**Collected data:**
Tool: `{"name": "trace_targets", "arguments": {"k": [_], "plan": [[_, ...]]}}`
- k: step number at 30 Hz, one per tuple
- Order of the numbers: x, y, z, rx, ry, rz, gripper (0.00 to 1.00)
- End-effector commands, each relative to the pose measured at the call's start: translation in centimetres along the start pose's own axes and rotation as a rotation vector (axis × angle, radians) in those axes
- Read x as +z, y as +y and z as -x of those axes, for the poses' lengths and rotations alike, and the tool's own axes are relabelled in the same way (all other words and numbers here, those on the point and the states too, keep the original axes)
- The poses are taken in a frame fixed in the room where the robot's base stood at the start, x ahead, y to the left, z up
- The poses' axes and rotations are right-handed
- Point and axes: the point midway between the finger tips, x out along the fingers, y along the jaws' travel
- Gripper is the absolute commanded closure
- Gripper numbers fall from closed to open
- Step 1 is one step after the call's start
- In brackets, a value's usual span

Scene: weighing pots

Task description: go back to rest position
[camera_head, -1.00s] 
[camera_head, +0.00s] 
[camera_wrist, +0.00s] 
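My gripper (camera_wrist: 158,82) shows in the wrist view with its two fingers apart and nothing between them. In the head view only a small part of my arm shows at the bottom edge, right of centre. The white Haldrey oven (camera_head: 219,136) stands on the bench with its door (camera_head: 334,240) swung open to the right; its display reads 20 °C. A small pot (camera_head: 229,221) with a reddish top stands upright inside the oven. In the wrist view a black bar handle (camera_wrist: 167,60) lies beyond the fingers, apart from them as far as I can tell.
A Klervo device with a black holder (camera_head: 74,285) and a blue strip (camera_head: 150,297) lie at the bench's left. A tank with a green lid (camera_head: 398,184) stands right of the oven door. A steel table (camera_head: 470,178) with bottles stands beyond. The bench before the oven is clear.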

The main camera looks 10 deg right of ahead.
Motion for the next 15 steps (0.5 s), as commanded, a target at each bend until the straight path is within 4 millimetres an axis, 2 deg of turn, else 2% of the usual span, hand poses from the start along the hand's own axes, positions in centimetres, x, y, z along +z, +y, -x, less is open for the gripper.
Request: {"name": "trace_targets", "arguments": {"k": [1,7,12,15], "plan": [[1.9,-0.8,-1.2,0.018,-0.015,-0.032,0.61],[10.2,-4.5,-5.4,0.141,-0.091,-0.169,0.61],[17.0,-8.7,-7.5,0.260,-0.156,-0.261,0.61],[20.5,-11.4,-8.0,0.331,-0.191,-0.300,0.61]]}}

**Instructions to follow:** Search the listing for the word "call" and return each line that holds it.

**Response to this exercise:**
- End-effector commands, each relative to the pose measured at the call's start: translation in centimetres along the start pose's own axes and rotation as a rotation vector (axis × angle, radians) in those axes
- Step 1 is one step after the call's start

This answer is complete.